#### Recorded information:
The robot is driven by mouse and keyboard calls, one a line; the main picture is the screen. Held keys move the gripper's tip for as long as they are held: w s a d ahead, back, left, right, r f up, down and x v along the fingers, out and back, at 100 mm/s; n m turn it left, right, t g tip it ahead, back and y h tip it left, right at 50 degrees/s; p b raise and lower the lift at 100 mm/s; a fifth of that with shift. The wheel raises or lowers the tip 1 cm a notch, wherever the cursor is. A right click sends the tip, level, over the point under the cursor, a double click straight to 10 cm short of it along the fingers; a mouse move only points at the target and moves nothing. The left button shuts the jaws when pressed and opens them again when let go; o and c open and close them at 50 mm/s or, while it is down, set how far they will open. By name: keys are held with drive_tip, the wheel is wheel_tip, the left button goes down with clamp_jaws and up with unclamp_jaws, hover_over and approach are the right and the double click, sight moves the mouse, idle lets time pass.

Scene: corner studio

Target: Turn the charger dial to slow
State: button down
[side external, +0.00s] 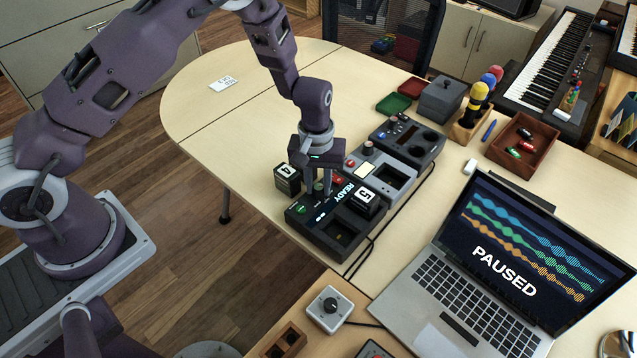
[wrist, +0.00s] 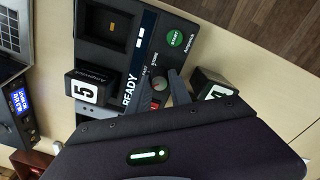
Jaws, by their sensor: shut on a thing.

#### Prompt:
Restate word for word only the lines from the one with "Scene: corner studio" through the last line of the material, both included. Any picture should be left out.

#### Exercise solution:
Scene: corner studio

Target: Turn the charger dial to slow
State: button down
[side external, +0.00s] 
[wrist, +0.00s] 
Jaws, by their sensor: shut on a thing.

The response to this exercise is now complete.